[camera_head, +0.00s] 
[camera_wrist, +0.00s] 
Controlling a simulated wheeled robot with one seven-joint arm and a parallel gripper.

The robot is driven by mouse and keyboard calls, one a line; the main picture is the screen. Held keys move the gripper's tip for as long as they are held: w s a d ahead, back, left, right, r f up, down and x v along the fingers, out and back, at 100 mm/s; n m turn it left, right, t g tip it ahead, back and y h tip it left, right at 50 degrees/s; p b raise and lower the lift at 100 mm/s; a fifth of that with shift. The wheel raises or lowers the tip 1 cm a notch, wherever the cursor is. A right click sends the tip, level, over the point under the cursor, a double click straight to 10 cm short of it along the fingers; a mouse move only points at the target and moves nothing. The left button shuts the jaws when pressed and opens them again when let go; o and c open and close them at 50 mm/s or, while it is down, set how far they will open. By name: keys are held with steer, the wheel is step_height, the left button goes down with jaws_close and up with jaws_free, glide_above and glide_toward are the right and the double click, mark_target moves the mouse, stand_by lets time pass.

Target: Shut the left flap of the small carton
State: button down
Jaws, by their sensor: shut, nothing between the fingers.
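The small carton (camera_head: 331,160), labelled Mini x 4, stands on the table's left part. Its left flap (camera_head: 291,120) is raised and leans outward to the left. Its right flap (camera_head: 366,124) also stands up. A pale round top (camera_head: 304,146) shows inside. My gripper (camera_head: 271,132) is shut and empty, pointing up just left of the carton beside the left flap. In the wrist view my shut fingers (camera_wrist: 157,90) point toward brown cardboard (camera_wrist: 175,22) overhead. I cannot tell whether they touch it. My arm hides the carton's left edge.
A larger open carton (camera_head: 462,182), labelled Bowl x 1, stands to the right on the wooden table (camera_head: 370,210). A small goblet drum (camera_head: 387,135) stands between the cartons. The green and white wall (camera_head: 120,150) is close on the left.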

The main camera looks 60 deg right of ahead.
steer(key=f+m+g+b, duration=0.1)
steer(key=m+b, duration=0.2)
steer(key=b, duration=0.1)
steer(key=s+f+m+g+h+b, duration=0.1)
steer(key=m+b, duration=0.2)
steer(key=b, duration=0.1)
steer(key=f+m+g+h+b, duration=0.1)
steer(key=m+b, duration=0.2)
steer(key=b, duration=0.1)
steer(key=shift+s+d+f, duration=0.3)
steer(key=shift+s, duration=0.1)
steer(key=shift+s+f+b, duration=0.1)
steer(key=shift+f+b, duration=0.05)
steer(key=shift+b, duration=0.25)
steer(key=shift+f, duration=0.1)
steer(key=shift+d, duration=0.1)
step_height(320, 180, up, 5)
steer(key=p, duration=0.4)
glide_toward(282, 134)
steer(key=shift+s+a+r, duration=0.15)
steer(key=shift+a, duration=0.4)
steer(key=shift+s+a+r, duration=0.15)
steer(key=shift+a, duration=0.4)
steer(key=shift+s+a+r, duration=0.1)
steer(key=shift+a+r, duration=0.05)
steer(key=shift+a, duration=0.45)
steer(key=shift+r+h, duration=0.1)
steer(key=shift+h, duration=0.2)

### The task
Produce an exact copy of the whole listing.

### The answer
[camera_head, +0.00s] 
[camera_wrist, +0.00s] 
Controlling a simulated wheeled robot with one seven-joint arm and a parallel gripper.

The robot is driven by mouse and keyboard calls, one a line; the main picture is the screen. Held keys move the gripper's tip for as long as they are held: w s a d ahead, back, left, right, r f up, down and x v along the fingers, out and back, at 100 mm/s; n m turn it left, right, t g tip it ahead, back and y h tip it left, right at 50 degrees/s; p b raise and lower the lift at 100 mm/s; a fifth of that with shift. The wheel raises or lowers the tip 1 cm a notch, wherever the cursor is. A right click sends the tip, level, over the point under the cursor, a double click straight to 10 cm short of it along the fingers; a mouse move only points at the target and moves nothing. The left button shuts the jaws when pressed and opens them again when let go; o and c open and close them at 50 mm/s or, while it is down, set how far they will open. By name: keys are held with steer, the wheel is step_height, the left button goes down with jaws_close and up with jaws_free, glide_above and glide_toward are the right and the double click, mark_target moves the mouse, stand_by lets time pass.

Target: Shut the left flap of the small carton
State: button down
Jaws, by their sensor: shut, nothing between the fingers.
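The small carton (camera_head: 331,160), labelled Mini x 4, stands on the table's left part. Its left flap (camera_head: 291,120) is raised and leans outward to the left. Its right flap (camera_head: 366,124) also stands up. A pale round top (camera_head: 304,146) shows inside. My gripper (camera_head: 271,132) is shut and empty, pointing up just left of the carton beside the left flap. In the wrist view my shut fingers (camera_wrist: 157,90) point toward brown cardboard (camera_wrist: 175,22) overhead. I cannot tell whether they touch it. My arm hides the carton's left edge.
A larger open carton (camera_head: 462,182), labelled Bowl x 1, stands to the right on the wooden table (camera_head: 370,210). A small goblet drum (camera_head: 387,135) stands between the cartons. The green and white wall (camera_head: 120,150) is close on the left.

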The main camera looks 60 deg right of ahead.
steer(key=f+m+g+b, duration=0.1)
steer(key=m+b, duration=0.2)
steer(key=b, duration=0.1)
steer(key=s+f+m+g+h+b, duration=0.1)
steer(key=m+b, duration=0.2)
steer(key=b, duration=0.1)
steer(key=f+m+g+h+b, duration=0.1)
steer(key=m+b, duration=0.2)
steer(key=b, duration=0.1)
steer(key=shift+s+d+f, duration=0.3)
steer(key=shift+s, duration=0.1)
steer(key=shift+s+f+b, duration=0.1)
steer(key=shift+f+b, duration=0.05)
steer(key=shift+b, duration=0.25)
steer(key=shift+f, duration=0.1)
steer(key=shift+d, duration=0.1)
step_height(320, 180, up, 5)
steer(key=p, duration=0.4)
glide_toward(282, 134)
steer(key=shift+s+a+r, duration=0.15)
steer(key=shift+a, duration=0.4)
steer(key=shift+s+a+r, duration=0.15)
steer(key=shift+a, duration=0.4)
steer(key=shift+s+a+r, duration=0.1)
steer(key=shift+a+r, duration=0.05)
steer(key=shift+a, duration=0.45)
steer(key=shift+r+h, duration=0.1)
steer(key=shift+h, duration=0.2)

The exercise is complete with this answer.